Exercise description:
Locate the string "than" in the listing below. Copy every line where it is found.

======== Entries shown ========

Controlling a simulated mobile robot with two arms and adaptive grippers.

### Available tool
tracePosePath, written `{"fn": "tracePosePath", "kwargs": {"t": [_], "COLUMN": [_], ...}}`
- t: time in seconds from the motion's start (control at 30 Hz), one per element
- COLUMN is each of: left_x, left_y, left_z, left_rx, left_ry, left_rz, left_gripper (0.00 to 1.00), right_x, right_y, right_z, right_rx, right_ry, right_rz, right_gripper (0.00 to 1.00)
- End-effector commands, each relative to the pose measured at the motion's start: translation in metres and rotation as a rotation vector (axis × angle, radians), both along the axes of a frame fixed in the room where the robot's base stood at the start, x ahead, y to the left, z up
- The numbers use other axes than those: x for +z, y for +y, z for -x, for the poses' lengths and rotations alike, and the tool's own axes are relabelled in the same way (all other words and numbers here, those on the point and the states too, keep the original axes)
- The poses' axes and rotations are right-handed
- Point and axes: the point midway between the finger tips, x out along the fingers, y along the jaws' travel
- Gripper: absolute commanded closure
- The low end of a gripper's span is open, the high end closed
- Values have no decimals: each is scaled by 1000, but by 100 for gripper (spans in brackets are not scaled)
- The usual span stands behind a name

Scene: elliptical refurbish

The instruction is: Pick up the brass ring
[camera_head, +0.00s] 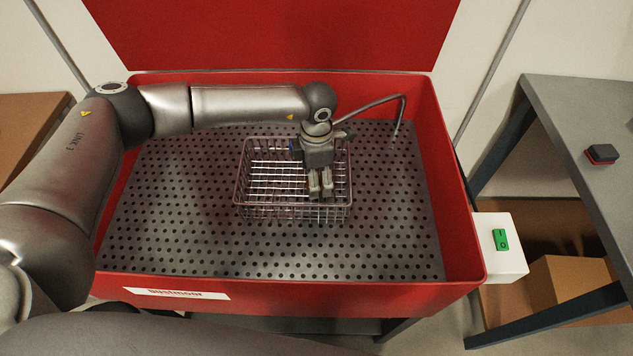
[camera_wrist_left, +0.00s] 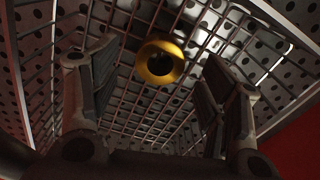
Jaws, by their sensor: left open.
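The brass ring (camera_wrist_left: 160,63) shows in the left wrist view as a round golden ring with a dark hole. It lies against the wire mesh of the basket, between and beyond the fingers. My left gripper (camera_wrist_left: 150,105) is open, with a finger on each side of the ring's line and nothing between them. In the head view my left gripper (camera_head: 321,190) points down into the right part of the wire basket (camera_head: 240,190). The ring is hidden in the head view. My right gripper is not in view.
The basket stands on the perforated floor (camera_head: 390,240) of a red wash tub (camera_head: 300,295). A bent metal spout (camera_head: 385,99) rises at the tub's back right. A white box with a green switch (camera_head: 501,240) is at the right. The tub floor around the basket is clear.

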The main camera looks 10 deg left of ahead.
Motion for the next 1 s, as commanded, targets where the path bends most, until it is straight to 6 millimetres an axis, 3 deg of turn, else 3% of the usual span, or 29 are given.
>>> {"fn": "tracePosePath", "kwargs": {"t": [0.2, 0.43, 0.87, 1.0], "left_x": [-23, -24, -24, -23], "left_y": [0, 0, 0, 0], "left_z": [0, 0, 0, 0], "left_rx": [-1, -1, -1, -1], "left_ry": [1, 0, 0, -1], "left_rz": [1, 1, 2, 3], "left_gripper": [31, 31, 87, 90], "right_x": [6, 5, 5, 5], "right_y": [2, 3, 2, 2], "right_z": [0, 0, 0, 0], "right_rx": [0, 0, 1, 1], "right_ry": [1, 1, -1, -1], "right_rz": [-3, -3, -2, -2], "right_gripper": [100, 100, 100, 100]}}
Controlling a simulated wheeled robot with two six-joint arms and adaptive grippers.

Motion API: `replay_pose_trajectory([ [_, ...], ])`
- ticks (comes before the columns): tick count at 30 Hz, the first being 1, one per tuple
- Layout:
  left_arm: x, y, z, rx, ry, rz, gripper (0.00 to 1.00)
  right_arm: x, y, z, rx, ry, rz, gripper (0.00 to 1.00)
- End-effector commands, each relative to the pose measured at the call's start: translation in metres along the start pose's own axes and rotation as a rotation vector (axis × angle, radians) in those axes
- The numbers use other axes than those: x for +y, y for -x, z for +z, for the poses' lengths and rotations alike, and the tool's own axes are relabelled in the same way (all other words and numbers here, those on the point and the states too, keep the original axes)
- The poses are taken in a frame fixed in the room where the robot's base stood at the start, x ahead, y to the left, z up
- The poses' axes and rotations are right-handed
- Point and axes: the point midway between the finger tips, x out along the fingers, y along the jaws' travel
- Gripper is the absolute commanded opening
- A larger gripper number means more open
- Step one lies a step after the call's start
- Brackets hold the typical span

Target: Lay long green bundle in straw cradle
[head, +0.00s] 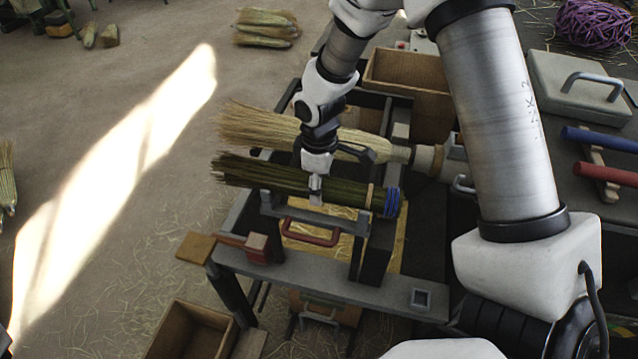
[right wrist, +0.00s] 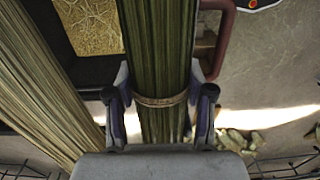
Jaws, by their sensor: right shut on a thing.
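The long green bundle (head: 270,178) lies nearly level across the picture, its blue-banded end at the right. My right gripper (head: 316,190) is shut around its middle from above. In the right wrist view the green bundle (right wrist: 158,50) runs between the two fingers, with a tan tie around it. The straw cradle, a dark frame with yellow straw (head: 318,250) inside, is below and in front of the bundle; the bundle hides part of it. Whether the bundle touches the frame, I cannot tell. Straw also shows in the right wrist view (right wrist: 92,25). My left gripper is not in view.
A pale straw broom (head: 262,128) lies just behind the bundle, its neck at a clamp on the right. A red handle (head: 310,235) stands at the cradle's front. A wooden box (head: 410,75) is behind; another wooden bin (head: 190,332) is at the front left.

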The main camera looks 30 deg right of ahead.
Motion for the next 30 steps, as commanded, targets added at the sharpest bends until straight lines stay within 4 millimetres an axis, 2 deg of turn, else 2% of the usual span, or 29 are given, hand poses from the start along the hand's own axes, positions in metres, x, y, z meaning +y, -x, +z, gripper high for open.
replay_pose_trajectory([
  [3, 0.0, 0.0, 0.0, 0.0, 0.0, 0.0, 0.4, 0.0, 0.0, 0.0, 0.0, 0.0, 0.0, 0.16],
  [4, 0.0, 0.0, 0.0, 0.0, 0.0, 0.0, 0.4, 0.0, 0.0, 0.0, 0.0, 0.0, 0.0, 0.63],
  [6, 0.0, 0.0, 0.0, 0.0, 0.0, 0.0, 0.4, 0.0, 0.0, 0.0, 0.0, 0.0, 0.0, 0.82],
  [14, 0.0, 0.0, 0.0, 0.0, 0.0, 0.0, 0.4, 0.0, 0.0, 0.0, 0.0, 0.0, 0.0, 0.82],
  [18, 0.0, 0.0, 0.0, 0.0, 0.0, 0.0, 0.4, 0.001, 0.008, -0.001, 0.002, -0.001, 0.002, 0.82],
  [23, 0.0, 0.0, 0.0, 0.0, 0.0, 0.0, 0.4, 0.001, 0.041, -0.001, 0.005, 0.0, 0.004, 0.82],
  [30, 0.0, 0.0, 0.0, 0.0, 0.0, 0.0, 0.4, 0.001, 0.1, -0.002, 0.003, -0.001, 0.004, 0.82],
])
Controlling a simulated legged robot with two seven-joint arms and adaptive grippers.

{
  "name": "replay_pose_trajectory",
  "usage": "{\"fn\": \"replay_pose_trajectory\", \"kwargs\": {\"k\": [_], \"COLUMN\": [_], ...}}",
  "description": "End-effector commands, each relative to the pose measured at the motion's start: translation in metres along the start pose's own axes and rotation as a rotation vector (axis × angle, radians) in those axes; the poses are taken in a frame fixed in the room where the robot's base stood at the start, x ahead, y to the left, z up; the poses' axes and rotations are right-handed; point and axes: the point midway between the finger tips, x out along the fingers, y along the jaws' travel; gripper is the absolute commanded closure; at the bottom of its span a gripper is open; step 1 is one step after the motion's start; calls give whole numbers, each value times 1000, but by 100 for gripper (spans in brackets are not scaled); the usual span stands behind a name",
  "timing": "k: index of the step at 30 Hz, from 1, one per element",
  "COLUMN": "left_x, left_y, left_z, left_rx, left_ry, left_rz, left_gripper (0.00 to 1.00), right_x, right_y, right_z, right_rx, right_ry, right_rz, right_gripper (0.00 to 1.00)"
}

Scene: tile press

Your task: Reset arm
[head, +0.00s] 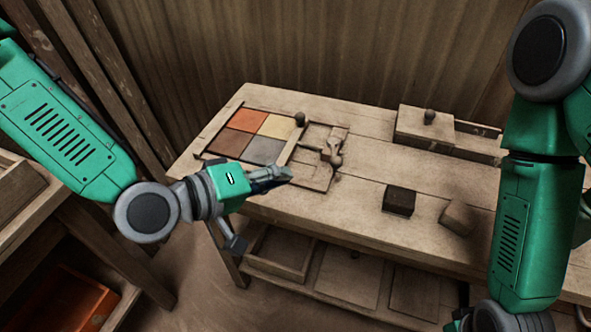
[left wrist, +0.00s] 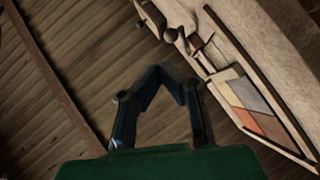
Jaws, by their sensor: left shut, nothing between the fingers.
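My left gripper (head: 284,175) reaches in from the left in the head view and hangs over the front left part of the wooden table (head: 360,206). Its fingers are shut with nothing between them. In the left wrist view its dark fingers (left wrist: 168,72) meet in front of the plank wall, apart from the table things. The tile tray (head: 204,138) with orange, yellow, brown and grey tiles lies behind the gripper. The wooden press (head: 334,145) with its knob and handle stands beside the tray. My right arm shows at the right; its gripper is not clearly seen.
A lidded wooden box (head: 425,127) stands at the back. An orange bin (head: 68,302) is at lower left.

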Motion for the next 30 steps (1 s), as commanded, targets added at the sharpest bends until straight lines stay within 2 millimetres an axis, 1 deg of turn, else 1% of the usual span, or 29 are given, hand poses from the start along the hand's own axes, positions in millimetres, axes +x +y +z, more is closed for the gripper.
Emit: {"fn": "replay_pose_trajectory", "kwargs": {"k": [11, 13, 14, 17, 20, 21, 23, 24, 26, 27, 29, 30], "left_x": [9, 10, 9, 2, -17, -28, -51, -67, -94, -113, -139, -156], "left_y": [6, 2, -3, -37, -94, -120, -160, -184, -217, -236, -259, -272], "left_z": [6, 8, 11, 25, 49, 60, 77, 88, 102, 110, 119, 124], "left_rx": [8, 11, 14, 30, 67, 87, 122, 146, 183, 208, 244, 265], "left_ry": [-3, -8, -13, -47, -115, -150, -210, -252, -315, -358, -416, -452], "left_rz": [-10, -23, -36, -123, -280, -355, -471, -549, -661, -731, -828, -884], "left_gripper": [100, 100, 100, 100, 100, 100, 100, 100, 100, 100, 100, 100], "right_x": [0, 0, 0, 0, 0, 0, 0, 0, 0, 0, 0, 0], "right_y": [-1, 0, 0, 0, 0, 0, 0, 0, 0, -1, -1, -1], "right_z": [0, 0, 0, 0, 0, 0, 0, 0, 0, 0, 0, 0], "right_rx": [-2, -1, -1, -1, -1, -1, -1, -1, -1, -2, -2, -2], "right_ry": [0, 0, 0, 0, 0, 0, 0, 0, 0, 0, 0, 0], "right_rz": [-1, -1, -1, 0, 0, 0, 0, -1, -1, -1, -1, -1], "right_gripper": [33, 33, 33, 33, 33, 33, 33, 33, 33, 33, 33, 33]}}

========

Solution for this exercise:
- The numbers use other axes than those: x for +z, y for +y, z for -x, for the poses' lengths and rotations alike, and the tool's own axes are relabelled in the same way (all other words and numbers here, those on the point and the states too, keep the original axes)
- The numbers use other axes than those: x for +y, y for -x, z for +z, for the poses' lengths and rotations alike, and the tool's own axes are relabelled in the same way (all other words and numbers here, those on the point and the states too, keep the original axes)

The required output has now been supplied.